Il y a trois ans déjà ce géant à la voix cascadeuse avait fait mouche avec son album éponyme. Disque d’or dès ce premier essai, Rover avait taillé sa route dans un nombre impressionnant de concerts, engouffrant un kilométrage dont ce grand voyageur se délectait assurément. Citoyen du monde, homme polyculturel, artiste de talent sans frontières, il revient aujourd’hui avec son deuxième disque Let It Glow. Une réussite.

Timothée Régnier, alias Rover, a déjà une sacrée histoire. Né en France, grandi aux États-Unis, habitant de Beyrouth pendant trois ans (où il a officié aux côtés de son frère dans le groupe The New Government), il s’est vu chassé du Liban du jour au lendemain avec, pour tout bagage, sa brosse à dents et sa guitare. De l’errance qui s’en est suivi, est né le projet solo de Rover avec le succès qu’on lui connaît aujourd’hui. Qualifié de crooner que l’on ne savait classer dans le rock ou la pop, il réussit avec le « Let It Glow » tout juste sorti, à bousculer les certitudes collées à ses basques.

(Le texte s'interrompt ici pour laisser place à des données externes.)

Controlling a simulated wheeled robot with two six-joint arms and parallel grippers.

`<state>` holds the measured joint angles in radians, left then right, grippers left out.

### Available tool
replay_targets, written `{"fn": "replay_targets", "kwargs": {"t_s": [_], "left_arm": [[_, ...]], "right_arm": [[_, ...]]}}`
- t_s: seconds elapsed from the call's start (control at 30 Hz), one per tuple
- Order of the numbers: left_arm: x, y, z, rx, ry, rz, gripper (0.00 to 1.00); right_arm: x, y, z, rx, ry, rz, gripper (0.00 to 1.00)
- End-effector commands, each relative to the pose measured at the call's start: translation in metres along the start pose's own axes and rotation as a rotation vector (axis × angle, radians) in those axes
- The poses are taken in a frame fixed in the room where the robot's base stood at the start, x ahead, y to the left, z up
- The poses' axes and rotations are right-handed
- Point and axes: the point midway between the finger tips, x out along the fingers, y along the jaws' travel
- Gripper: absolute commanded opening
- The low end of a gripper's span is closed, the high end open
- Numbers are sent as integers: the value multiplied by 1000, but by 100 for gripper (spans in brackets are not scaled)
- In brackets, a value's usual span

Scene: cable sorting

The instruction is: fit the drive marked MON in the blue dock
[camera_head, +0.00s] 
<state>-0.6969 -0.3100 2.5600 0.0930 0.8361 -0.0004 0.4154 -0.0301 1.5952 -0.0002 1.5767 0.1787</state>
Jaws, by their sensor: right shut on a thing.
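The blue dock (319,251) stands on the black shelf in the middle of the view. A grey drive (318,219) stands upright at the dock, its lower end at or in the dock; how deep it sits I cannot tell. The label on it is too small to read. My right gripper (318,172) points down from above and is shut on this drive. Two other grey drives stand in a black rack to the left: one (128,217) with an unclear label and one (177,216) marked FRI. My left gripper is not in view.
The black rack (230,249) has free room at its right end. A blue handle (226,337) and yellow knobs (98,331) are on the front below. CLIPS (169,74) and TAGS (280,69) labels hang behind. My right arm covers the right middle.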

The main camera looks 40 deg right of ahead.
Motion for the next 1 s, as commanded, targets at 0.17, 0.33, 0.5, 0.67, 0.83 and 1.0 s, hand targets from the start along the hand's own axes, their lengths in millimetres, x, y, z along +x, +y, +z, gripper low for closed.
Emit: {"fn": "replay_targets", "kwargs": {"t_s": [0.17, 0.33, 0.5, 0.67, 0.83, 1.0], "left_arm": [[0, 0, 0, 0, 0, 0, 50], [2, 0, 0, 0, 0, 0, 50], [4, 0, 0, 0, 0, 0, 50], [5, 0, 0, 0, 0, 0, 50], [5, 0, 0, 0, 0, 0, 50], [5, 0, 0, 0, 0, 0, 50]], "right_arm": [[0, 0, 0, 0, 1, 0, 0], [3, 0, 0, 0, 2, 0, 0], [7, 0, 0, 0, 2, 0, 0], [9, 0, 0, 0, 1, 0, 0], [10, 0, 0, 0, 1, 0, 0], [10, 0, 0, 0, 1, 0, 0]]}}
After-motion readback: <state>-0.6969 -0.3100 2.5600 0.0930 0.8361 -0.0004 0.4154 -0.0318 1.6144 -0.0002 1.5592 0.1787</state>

Quelque part entre Christophe et Bowie
Rover oscille toujours entre les frontières des genres et déploie encore des capacités vocales aux envergures époustouflantes. Mais il s’est débarrassé de la démonstration, des ficelles de l’efficacité à toute épreuve. Il s’est déshabillé du clinquant et, force peu commune, apparaît plus nu, plus proche du noyau de l’artiste qu’il est. Alors évidemment les arrangements restent foisonnants et les réverbs très présentes mais, dans leurs conceptions même, les titres s’octroient des libertés de chemins de traverses. Nous promenant tour à tour dans des sentiers romantiques ou psychédéliques, des couleurs célestes ou inquiétantes, les dix titres de « Let It Glow » surprennent et défilent sans faute de mauvais goût. Niché quelque part entre Christophe et Bowie, les seventies et 2010, Rover déploie l’intelligence musicale là ou d’autres auraient filé la facilité. Non, cet homme-là ne se répète pas, il avance, et avec une facilité de vieille âme qui laisse rêveur.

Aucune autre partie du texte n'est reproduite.